7 réflexions au sujet de « Repost : L’éducation doit sortir de la captivité »

  1. Remarquable billet, Olivier! Une seule remarque: Pour que l’école ne soit plus le système de captivité que tu décris, il me semble absolument nécessaire de libérer d’abord les enseignants. Tant que les professeurs resteront prisonniers d’une bureaucratie du savoir, ils ne trouveront ps l’énergie nécessaire pour libérer les élèves.
    Or, on sait que les professeurs ne luttent pas pour leur liberté mais seulement pour que leur captivité prennent des formes toujours plus radicales.
    La question est donc de savoir comment leur donner le goût de la liberté, qui se trouve tellement étouffé chez eux.
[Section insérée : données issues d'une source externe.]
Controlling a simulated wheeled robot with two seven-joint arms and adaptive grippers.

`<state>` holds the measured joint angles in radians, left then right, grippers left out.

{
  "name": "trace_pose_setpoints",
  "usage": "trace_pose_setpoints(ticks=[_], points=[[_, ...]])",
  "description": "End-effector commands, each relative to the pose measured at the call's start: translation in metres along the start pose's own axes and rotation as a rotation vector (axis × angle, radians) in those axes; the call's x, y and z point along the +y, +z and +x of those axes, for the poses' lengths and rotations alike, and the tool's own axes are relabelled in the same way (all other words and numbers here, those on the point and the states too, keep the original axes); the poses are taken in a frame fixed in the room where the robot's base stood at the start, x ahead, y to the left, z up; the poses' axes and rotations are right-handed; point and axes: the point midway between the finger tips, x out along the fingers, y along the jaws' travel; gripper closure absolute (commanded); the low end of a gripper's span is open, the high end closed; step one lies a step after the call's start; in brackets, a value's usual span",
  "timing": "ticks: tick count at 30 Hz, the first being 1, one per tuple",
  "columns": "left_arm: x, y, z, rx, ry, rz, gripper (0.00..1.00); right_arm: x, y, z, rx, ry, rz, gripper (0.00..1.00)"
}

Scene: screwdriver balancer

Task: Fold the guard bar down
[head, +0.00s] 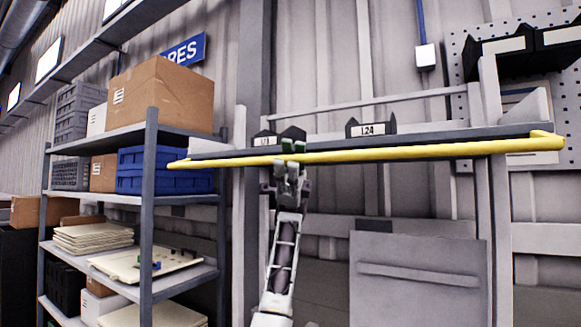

Pour ma part, je l’ignore. J’ai renoncé à chercher. Mais ton billet m’a réjoui. Merci

  2. Je jette un pavé dans la marre
    Je jette un pavé dans la marre. Parce que c’est les vacances, donc je n’ai pas non plus le temps ; )
    Et si la faute venait des profs ?
    Est-ce que les profs ne contribuent pas à s’enfermer eux même, en étant si fiers de leur communauté bien restreinte de CEUX qui ont réussi le CAPES voire, oh consécration suprême : l’agrégation. Ne contribuent-ils pas à exclure les personnes extérieures : les « professionnels » des établissements d’enseignement (à l’exception de l’enseignement supérieur) ?
    Vont-ils seulement régulièrement en formation pour se tenir au courant des possibilités offertes par les nouvelles technologies ? En ont-ils franchement envie ?
    Est-ce que chaque prof a au fond de lui les capacités de captiver ses élèves pour transformer
    grammaire, math, philo… en quelque chose de soudainement passionnant ? Certainement non.
    Est-ce que chaque prof a envie de retravailler ses cours chaque année, d’organiser des sorties, de proposer des adaptations interactives ? Certainement non. Arrivera-t-il à convaincre ses collègues de participer à un projet interdisciplinaire ? Encore moins certain !
    Les profs ont quelque chose des élèves. Il y a bien quelques idéalistes qui se démènent pour émerveiller et « sauver » ceux qu’ils peuvent (avant d’être usés) mais aussi ceux qui sont là pour bien suivre les consignes du programme, faire bachoter les élèves pour faire gonfler les statistiques, sans forcément se poser beaucoup de questions. Parce que se poser des questions, ça prend du temps et à 20h45… il y a le début de la fiction à ne pas manquer… aussi pour les profs.
    Ce que je retiens de mon expérience d’ASSISTANTE dans le monde des PROFS est assez décevant :
    Logique de caste (on m’a bien fait sentir que je n’étais pas des leurs)
    Peu de passionnés par leur matière
    Pas de réelle réflexion sur les processus cognitifs et d’intérêt pour l’élève (Un document créé personnellement fait plus plaisir qu’une photocopie de livre ! Un jeu de piste sur l’actualité Internet est plus fun qu’un transparent d’il y a 3 ans. Si, si, je vous assure !).
    Peu d’ouverture sur l’extérieur…

  3. En fait c’est exactement ça, il faut que l’éducation parvienne à capter l’attention pour former les élèves.
    Toutes les logiques disciplinaires ne sont pas à blâmer mais il s’agit effectivement de mettre en place des stratégies et des techniques qui permettent à l’élève de rester concentré et motivé sur son travail.

  4. Bonjour,
    je prends connaissance de votre billet avec retard ! Après l’avoir lu et relu afin d’en saisir toutes les subtilités, je me heurte au tout dernier paragraphe (« Les hypomnemata actuels évoluent…adaptionniste ».) Auriez-vous l’extrême amabilité de m’éclairer ?
    Merci d’avance.

    1. Les hypomnemata concernent les supports de mémoire au sens large et peuvent être vus comme hypomnemata, l’ensemble des objets numériques.
      Sur le sujet, il faut voir l’article et le blog de Christian Fauré ainsi que les travaux de Bernard Stiegler.
      L’adaptionisme concerne la pression de s’adapter à la nouveauté par mode ou par incitation voire pression idéologique. Il vaut mieux lui privilégier l’innovation.
      Sur ces questions, la philosophie de Simondon est intéressante.